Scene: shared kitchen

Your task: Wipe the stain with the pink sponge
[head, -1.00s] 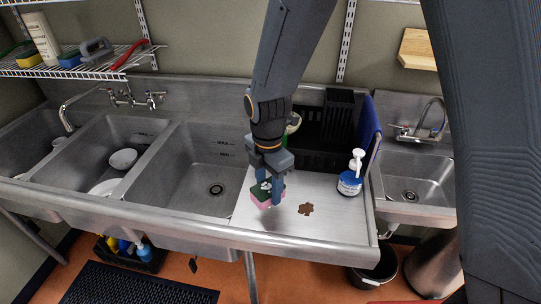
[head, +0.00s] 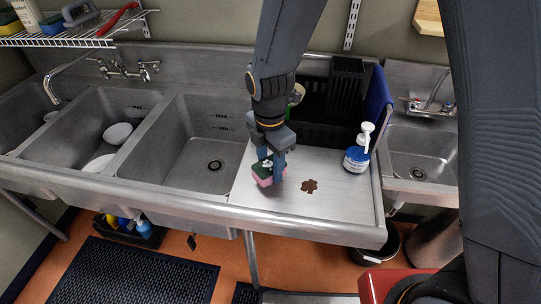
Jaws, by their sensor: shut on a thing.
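The brown stain (head: 310,186) lies on the bare steel drainboard (head: 340,211), right of the sink basins. My gripper (head: 269,172) points down over the left part of the drainboard, to the left of the stain. It is shut on the pink sponge (head: 263,181), which has a pink lower side and a dark green top. The sponge is apart from the stain. I cannot tell whether its underside touches the steel. The gripper's fingers hide part of the sponge.
A blue-and-white pump bottle (head: 357,152) stands right of the stain. A sink basin (head: 195,150) opens to the left. The drainboard's front is clear.

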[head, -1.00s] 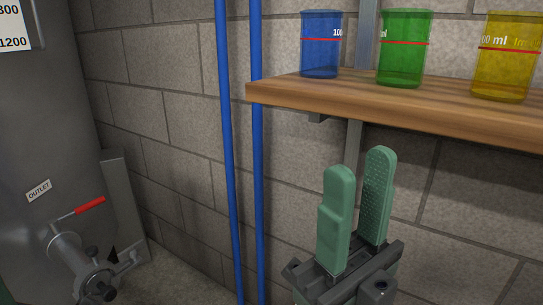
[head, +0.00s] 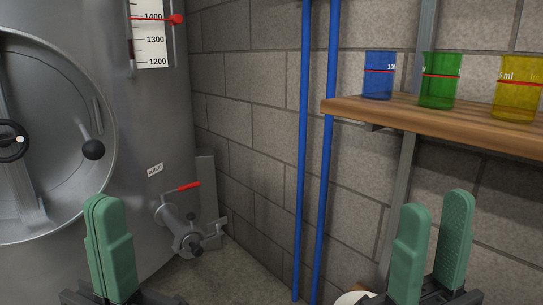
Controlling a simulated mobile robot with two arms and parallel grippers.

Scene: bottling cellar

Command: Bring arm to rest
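My left gripper (head: 104,207) stands upright at the lower left of the head view, in front of the steel tank. Its green fingers lie against each other with nothing visible between them. My right gripper (head: 436,217) points up at the lower right, below the wooden shelf and in front of the block wall. Its two green fingers are apart, with an empty gap between them. The lower parts of both grippers are cut off by the bottom edge.
A wooden shelf (head: 430,119) carries blue (head: 379,77), green (head: 439,82) and yellow (head: 517,90) beakers. Two blue pipes (head: 327,150) run down the wall. The tank (head: 150,105) has a round hatch (head: 60,130) and a red-handled outlet valve (head: 187,235). A white object (head: 352,298) is partly visible below.

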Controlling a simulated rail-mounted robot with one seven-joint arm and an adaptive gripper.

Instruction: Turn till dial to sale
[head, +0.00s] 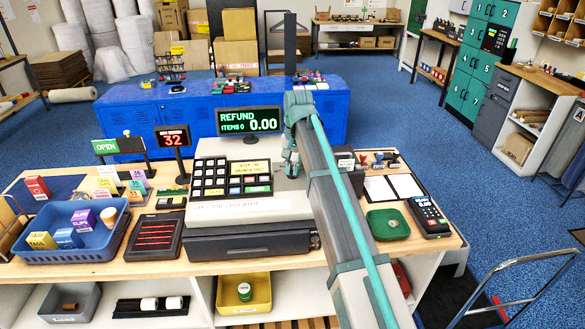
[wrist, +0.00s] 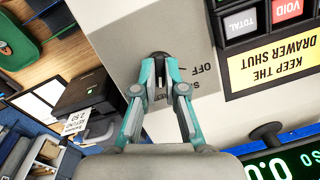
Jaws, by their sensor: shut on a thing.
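The till (head: 240,182) stands on the wooden counter, with its key block and drawer facing me. Its display (head: 250,121) reads REFUND, ITEMS 0, 0.00. In the wrist view, the small dark dial (wrist: 160,56) sits on the till's grey side panel. The word OFF and a partly hidden label beginning with S show beside it. My gripper (wrist: 160,70) is shut on the dial, one finger on each side. The fingers cover much of the dial and its other labels. In the head view my gripper (head: 291,168) is at the till's right end, and the dial is hidden.
Right of my arm are a green dish (head: 388,224) and a card reader (head: 427,215).

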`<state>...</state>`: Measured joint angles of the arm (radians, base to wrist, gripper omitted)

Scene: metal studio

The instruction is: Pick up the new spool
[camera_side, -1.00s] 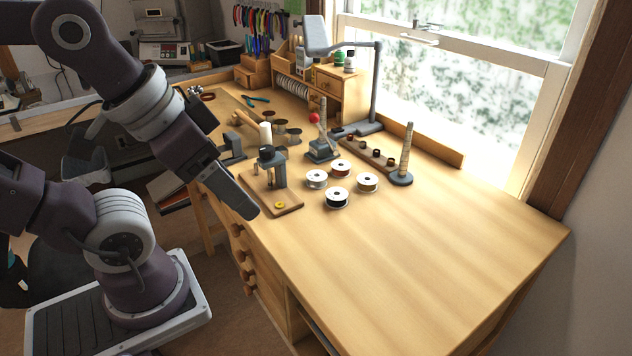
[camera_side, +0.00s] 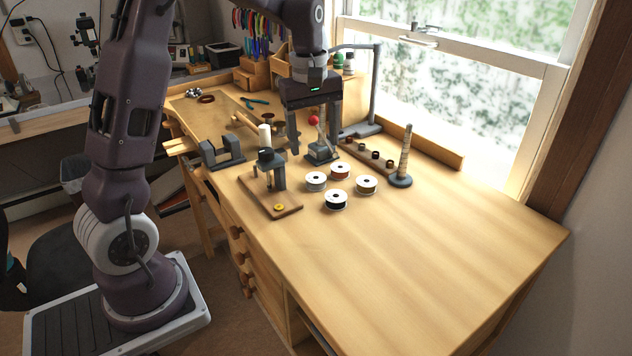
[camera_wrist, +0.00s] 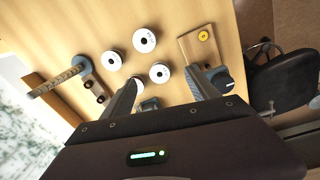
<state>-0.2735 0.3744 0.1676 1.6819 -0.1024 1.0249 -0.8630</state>
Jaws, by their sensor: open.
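Several white-flanged spools stand in a cluster on the bench: a left one (camera_side: 316,181), a back one with reddish-brown winding (camera_side: 340,170), a right one (camera_side: 366,185) and a dark-wound front one (camera_side: 335,199). The frames do not show which is the new spool. My gripper (camera_side: 313,149) is open and empty, fingers pointing down, behind the cluster and above the bench. In the wrist view my gripper (camera_wrist: 160,80) has spools ahead of and between its fingers, including one in the middle (camera_wrist: 159,73); another is partly hidden by the left finger.
A small press on a wooden base (camera_side: 287,209) with a yellow disc stands left of the spools. A thread-wound post (camera_side: 405,160) stands right. A grey stand with a red ball (camera_side: 313,120) is close to my gripper. The bench's front right (camera_side: 430,260) is clear.

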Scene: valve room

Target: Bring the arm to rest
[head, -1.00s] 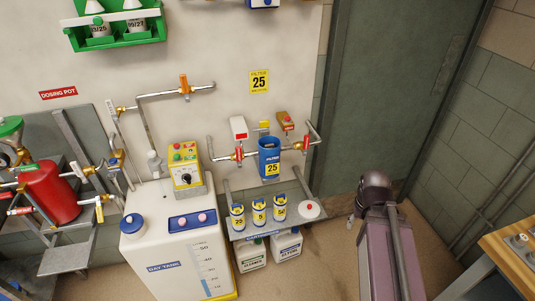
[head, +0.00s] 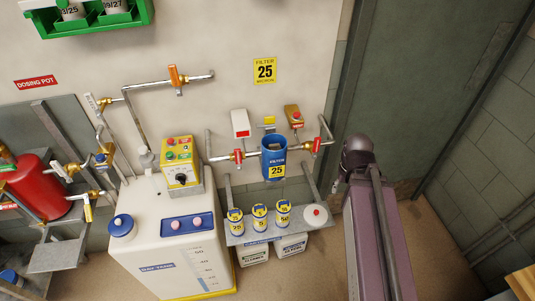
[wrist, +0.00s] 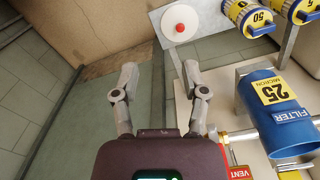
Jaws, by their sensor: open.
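My gripper (wrist: 160,78) shows in the wrist view with its two fingers apart and nothing between them. In the head view my purple arm (head: 375,240) stands at the right of the filter shelf, in front of the grey-green door; the fingers are too hidden there to make out. In the wrist view the blue filter housing (wrist: 275,115) marked 25 micron is to the right of the fingers, apart from them. The white round lid with a red knob (wrist: 180,27) lies beyond the fingertips.
The day tank (head: 165,235) stands at lower left. A shelf (head: 245,237) holds several filter cartridges and the white lid (head: 316,213). Pipes with red valves flank the filter housing (head: 274,158). A wooden bench corner (head: 522,282) is at lower right. Floor beside the arm is clear.

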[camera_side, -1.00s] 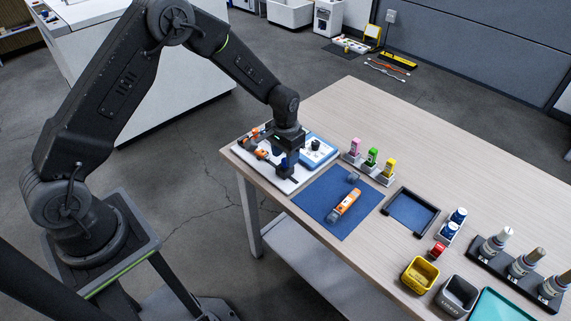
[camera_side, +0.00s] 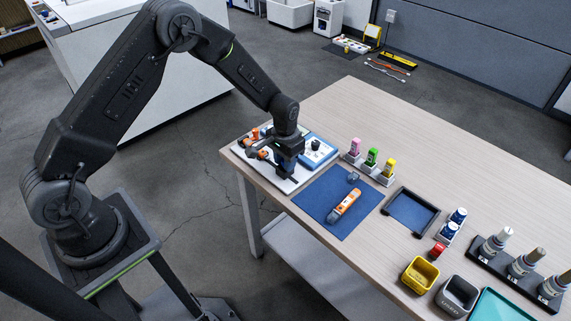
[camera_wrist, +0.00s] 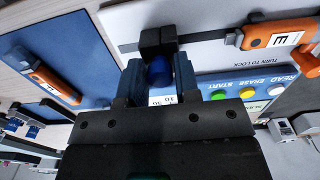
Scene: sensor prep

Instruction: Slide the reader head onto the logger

• Task to carry out: Transcribe every line from the records above without alteration, and leave out the images.

• Solution to the problem:
Scene: shared kitchen

Your task: Wipe the stain with the pink sponge
[head, -1.00s] 
[head, +0.00s] 
Jaws, by their sensor: shut on a thing.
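The brown stain (head: 310,186) lies on the bare steel drainboard (head: 340,211), right of the sink basins. My gripper (head: 269,172) points down over the left part of the drainboard, to the left of the stain. It is shut on the pink sponge (head: 263,181), which has a pink lower side and a dark green top. The sponge is apart from the stain. I cannot tell whether its underside touches the steel. The gripper's fingers hide part of the sponge.
A blue-and-white pump bottle (head: 357,152) stands right of the stain. A sink basin (head: 195,150) opens to the left. The drainboard's front is clear.

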[head, -1.00s] 
[head, +0.00s] 
Controlling a simulated mobile robot with two arms and parallel grippers.

Scene: bottling cellar

Command: Bring arm to rest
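My left gripper (head: 104,207) stands upright at the lower left of the head view, in front of the steel tank. Its green fingers lie against each other with nothing visible between them. My right gripper (head: 436,217) points up at the lower right, below the wooden shelf and in front of the block wall. Its two green fingers are apart, with an empty gap between them. The lower parts of both grippers are cut off by the bottom edge.
A wooden shelf (head: 430,119) carries blue (head: 379,77), green (head: 439,82) and yellow (head: 517,90) beakers. Two blue pipes (head: 327,150) run down the wall. The tank (head: 150,105) has a round hatch (head: 60,130) and a red-handled outlet valve (head: 187,235). A white object (head: 352,298) is partly visible below.

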Controlling a simulated rail-mounted robot with one seven-joint arm and an adaptive gripper.

Instruction: Turn till dial to sale
[head, +0.00s] 
[wrist, +0.00s] 
Jaws, by their sensor: shut on a thing.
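The till (head: 240,182) stands on the wooden counter, with its key block and drawer facing me. Its display (head: 250,121) reads REFUND, ITEMS 0, 0.00. In the wrist view, the small dark dial (wrist: 160,56) sits on the till's grey side panel. The word OFF and a partly hidden label beginning with S show beside it. My gripper (wrist: 160,70) is shut on the dial, one finger on each side. The fingers cover much of the dial and its other labels. In the head view my gripper (head: 291,168) is at the till's right end, and the dial is hidden.
Right of my arm are a green dish (head: 388,224) and a card reader (head: 427,215).

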`<state>...</state>`: Measured joint angles of the arm (radians, base to wrist, gripper omitted)

Scene: metal studio

The instruction is: Pick up the new spool
[camera_side, -1.00s] 
[camera_side, +0.00s] 
[camera_wrist, +0.00s] 
<state>-0.2735 0.3744 0.1676 1.6819 -0.1024 1.0249 -0.8630</state>
Jaws, by their sensor: open.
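Several white-flanged spools stand in a cluster on the bench: a left one (camera_side: 316,181), a back one with reddish-brown winding (camera_side: 340,170), a right one (camera_side: 366,185) and a dark-wound front one (camera_side: 335,199). The frames do not show which is the new spool. My gripper (camera_side: 313,149) is open and empty, fingers pointing down, behind the cluster and above the bench. In the wrist view my gripper (camera_wrist: 160,80) has spools ahead of and between its fingers, including one in the middle (camera_wrist: 159,73); another is partly hidden by the left finger.
A small press on a wooden base (camera_side: 287,209) with a yellow disc stands left of the spools. A thread-wound post (camera_side: 405,160) stands right. A grey stand with a red ball (camera_side: 313,120) is close to my gripper. The bench's front right (camera_side: 430,260) is clear.

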Scene: valve room

Target: Bring the arm to rest
[head, -1.00s] 
[head, +0.00s] 
[wrist, +0.00s] 
Jaws, by their sensor: open.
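My gripper (wrist: 160,78) shows in the wrist view with its two fingers apart and nothing between them. In the head view my purple arm (head: 375,240) stands at the right of the filter shelf, in front of the grey-green door; the fingers are too hidden there to make out. In the wrist view the blue filter housing (wrist: 275,115) marked 25 micron is to the right of the fingers, apart from them. The white round lid with a red knob (wrist: 180,27) lies beyond the fingertips.
The day tank (head: 165,235) stands at lower left. A shelf (head: 245,237) holds several filter cartridges and the white lid (head: 316,213). Pipes with red valves flank the filter housing (head: 274,158). A wooden bench corner (head: 522,282) is at lower right. Floor beside the arm is clear.

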[camera_side, -1.00s] 
[camera_side, +0.00s] 
[camera_wrist, +0.00s] 
Scene: sensor prep

Instruction: Slide the reader head onto the logger

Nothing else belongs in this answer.